I'm going to start with stealing the work of a friend whose blog I follow. She asked herself some questions in a recent post and they got me to thinking, what would my answers be to those question. So, having thought about them for the last fews days, I'm going to try and answer them - and I say try, because actually, I don't think these questions will be all that easy to answer.

1. What do you love?
  • My son. With all of my heart and all that I am I absolutely adore H. What I feel for him is more than I could even begin to put into words. If you have children (and I mean that in a completely non-condescending way to anyone that doesn't have children) you will understand what I mean. If you do not have children you will say you understand it, but truly you don't. There is nothing more powerful than the love a mother has for her child, it wasn't until he came into being that I realised what it was to absolutely and unselfishly love, wholeheartedly love, another person.
  • My dog. The small ginger Poodle that has been part of my life and shared my bed every single day for the last 5 years. The average lifespan of a small Poodle is 17 years, that means that he should be part of my family until H is 14 years old - it terrifies me that when, inevitably, we lose this ginger fur ball, H is going to be even more devastated than I will be, because every day for his whole life H will have loved that damn dog!
  • My job. For all that it brings to my life. The challenge, the rewards, the people. I love my job almost as much as I love and feel proud of the company that I work for.
  • My house. The first place in 12 years that has felt like my home. There is still work to do, after a year in the place I still don't have curtains in my lounge, but undoubtedly it is home, mine and H's.
  • My friends. The absolute and best group of people I could ever hope to know. There are three of them that I consider to be my "bests" and they, in all of their individual and quirky ways, are amazing and bring something so special to my life. I have known them for in excess of 20 years and for better or worse, they know me inside out and they still love me.
  • My family. All of them irrevocably but most especially my sister, who over recent months has moved back from being just an older sister, to also being a best friend. Someone I can rely on, trust and confide in without judgement or fear. Someone whose company I enjoy more than most others.
  • My bottom. The one part of my body that I do not have hangups about and do not hate. It's curvy, it's pert and I grew it all myself!!
  • The sun. When the sun is shining and the weather is warm I want to be outside, enjoying the fresh air and letting the great outdoors move me to a better, happier, place.
  • Tulips, Lillies and Gerbera's. My three favourite flowers. Lillies because they smell amazing and Tulips and Gerbera's because they are such simple and happy flowers.
  • Music. Of all kinds. If ever there is music playing, inevitably I am a happier person.
  • Books. Of the trashy chick lit kind. Or of fantasy worlds designed for teenagers that draw vivid pictures of wizards or vampires.
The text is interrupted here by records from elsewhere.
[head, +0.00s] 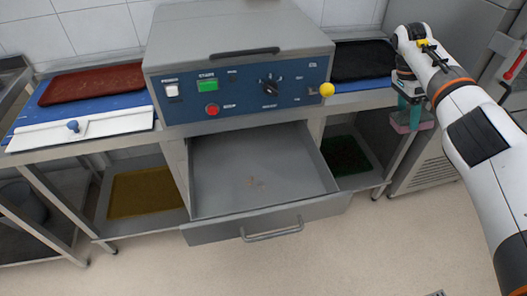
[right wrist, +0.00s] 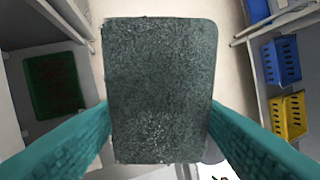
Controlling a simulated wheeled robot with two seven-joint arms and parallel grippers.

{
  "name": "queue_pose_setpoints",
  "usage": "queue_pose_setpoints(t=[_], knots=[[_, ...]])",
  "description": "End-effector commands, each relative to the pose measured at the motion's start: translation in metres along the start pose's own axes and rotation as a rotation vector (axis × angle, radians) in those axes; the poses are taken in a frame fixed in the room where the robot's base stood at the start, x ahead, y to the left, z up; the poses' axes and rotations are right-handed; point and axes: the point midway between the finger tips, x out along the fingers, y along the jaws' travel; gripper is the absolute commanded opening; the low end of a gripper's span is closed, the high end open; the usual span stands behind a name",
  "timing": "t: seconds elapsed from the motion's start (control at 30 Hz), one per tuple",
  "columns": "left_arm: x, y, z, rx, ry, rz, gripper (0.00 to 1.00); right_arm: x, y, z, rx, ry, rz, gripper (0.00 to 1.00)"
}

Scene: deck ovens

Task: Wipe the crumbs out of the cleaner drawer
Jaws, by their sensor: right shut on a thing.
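The cleaner drawer (head: 225,165) is pulled out below the blue-fronted machine (head: 245,88). My right gripper (head: 410,112) is raised to the right of the drawer, with teal fingers. It is shut on a sponge, whose pinkish side (head: 400,126) shows below the fingers in the head view. In the right wrist view the sponge's dark green rough face (right wrist: 160,90) fills the space between the fingers. My left gripper is not in view.
The drawer's front handle (head: 272,231) faces the open floor (head: 330,255). A red tray (head: 95,83) and a white board (head: 85,130) lie on the left worktop. A black tray (head: 362,60) lies on the right one. Blue (right wrist: 281,60) and yellow (right wrist: 289,116) baskets show in the right wrist view.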

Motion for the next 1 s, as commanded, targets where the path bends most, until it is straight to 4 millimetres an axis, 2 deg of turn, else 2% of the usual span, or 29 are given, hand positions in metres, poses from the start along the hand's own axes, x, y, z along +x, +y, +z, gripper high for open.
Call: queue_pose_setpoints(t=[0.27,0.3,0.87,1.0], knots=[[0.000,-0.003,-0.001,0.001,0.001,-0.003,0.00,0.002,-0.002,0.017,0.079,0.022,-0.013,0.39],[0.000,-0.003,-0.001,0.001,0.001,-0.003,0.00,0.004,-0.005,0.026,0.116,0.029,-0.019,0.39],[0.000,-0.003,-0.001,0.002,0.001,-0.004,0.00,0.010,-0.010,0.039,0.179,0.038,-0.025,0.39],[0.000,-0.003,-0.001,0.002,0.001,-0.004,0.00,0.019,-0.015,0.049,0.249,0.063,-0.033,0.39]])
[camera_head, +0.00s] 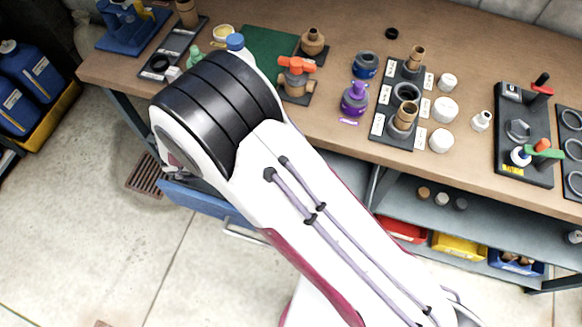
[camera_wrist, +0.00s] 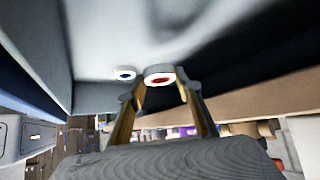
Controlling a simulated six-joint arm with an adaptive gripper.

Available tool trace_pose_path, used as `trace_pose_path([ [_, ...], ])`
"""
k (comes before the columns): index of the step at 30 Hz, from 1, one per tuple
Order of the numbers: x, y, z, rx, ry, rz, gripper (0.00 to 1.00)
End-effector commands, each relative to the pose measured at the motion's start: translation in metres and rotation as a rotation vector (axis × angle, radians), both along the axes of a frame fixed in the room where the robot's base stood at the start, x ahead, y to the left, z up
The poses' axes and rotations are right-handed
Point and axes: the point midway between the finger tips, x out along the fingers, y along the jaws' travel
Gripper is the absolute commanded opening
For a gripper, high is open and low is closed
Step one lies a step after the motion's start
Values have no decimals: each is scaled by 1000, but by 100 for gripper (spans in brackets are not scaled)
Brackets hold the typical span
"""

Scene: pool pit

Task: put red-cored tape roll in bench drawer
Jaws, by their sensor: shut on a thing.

Anything, essentially, that allows me to lose myself, absolutely and completely, in the world of someone else - but only where there world is, in the end, better than the one we live in.
  • People. Somehow, someway, despite all of the crap that has hit me in my life, I still manage everyday to see the very best in people. To assume the best of people and to genuinely believe that until proven wrong, people are, at their core, good.
  • Commas. My use of them is, beyond doubt, excessive!
2. What do you hate?
  • Rudeness. Good manners and polite behaviour cost nothing and there is very little on this planet that drives me more wild than those that are just plain rude.
  • Selfishness. Everyone is, I am, you are and so is everyone you know. What matters is how often you let that shine through and how often you push it back and think of someone else as being just slightly, for that moment, more important. I was faced recently with a situation where I had to choose between being really selfish and telling the truth to someone, or actually selfless and overlooking the truth. To me, that is something of a contradiction right there, but it was how it was and I chose not to tell that person the truth, because the truth would have hurt them more.
  • Liars. They get found out. I do not lie, to all intents and purposes I am an honest person. If you ask my opinion you will get the truth, if you engage in conversation you will see who I am and if you ask me to lie for you 9 times out of 10 you will be told no. This is why the situation mentioned above was actually very difficult for me. As was the situation that had been ongoing that caused the above situation to occur.
  • People that mess me around. If you want to be part of my life, be part of it, if you don't then tell me. Do not waste my time, mess me around and hurt me in the process.
  • Negativity. It breeds.

3. What are you passionate about?

  • Love. I am passionate about love, about not settling and about believing in the dream of something that is so great, I absolutely and cannot live without it in my life. I haven't found it yet, and at nearly 30 I am questioning if I will, but trust me when I tell you, I am having fun looking!
  • Life. You have just one of them, and in the grand scheme of things it doesn't actually last that long. Live it. Do not wish it away, do not wish for it to be different, do not wish for you to be different. Accept what you have and what you are, or change things.
  • My son. What he will be and the person he will become. How I will help to shape that and what our relationship will be as he grows.
4. What do you really want?
  • Absolute and complete happiness for H. I want for all of his dreams to be realised.
  • Absolute and complete happiness for me. It wouldn't take much, all I want is a partner in the truest sense of the word, an equal, someone who challenges me, drives me to be better, keeps me on my toes and knows when to put his foot down. I want someone with whom there is so much chemistry we can't keep our hands off of each other and I want to be sickeningly in love. So actually, there is not a lot I really want!
5. What are two decisions you made in the past that have positively shaped your life? How did they change your life for the better? What finally got you to decide?
Decision 1: Deciding to have H. He was most certainly unplanned and out of the blue. His father didn't want me to have him at the beginning and I think that really shaped a lot of our future together, my trust in him dimished at a time when it couldn't really afford to and ultimately we fell apart.
I knew as soon as I knew I was pregnant, which was actually a little while before everyone thought that I knew, that I would be, to quote Madge, keeping my baby. It wasn't really a decision that I made, as much as one that was made for me, especially since 10 years previously I had chosen in the other direction.
How has that decision shaped my life? It hasn't shaped it so much as completely and utterly turned it upside down and changed it forever. I am now, and forever will be for as long as I live, a Mother. This means that I am no longer the most important person in my life and my health, wellbeing, welfare and happiness do not come above all else any longer. This means that regardless of how tired I am or how sick I feel if my son cries in the night it is my job, my responsibility and my pleasure to go to him and cuddle him until he falls back into a peaceful sleep. This means that I have made a person, a person who will grow into a man and in his own way, be it big or small, shape the world he lives in. This means I am proud, every damn day of my life.
Decision 2: The jury is still out on that one.

6. What are two new decisions that you are committed to making now, and how will they powerfully improve your life forever?
Decision 1: I will not settle. I will find someone who encompasses everything I want from a partner and if I do not I will spend the rest of my life having fun whilst looking. I will not settle, I will believe that I am worth it and that I deserve it. If I believe this then I will find it.
Decision 2: I will be a better person. Every day I will strive to be a better person than the day before. I will strive to be a better Mother and I will strive to be a better friend. I will be there for those that love me and/or need me and I will be trustworthy.

There. I told you I had a lot to say today!

But on the plus side, if you managed to get this far, you have found out more about me than most.